» **Provided records**:
========================================
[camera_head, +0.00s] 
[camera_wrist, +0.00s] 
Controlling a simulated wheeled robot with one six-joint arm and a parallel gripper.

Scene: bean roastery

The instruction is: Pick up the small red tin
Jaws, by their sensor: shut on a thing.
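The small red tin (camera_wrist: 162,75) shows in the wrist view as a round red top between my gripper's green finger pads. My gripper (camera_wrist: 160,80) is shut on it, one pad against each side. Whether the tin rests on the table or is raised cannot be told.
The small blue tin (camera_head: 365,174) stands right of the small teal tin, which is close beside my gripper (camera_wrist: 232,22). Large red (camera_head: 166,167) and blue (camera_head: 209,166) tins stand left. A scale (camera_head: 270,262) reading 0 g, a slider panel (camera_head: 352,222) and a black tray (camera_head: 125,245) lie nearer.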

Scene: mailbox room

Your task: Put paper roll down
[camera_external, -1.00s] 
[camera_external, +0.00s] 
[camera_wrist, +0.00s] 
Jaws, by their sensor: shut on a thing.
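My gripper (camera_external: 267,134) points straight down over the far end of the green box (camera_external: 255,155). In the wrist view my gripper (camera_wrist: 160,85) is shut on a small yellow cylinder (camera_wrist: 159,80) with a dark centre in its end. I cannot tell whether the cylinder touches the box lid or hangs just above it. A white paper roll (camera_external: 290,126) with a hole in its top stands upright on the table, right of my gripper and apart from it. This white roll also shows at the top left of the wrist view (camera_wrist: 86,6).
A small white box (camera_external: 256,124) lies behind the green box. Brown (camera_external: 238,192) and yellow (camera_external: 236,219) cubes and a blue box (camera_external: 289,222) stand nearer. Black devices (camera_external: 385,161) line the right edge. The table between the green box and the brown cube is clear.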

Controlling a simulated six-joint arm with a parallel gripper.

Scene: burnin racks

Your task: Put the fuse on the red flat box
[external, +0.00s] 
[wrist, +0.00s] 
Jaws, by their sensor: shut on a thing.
========================================
» **Exercise description**:
How many of the lines above include the word "Controlling"? Respond with the number alone.

» **Final result**:
2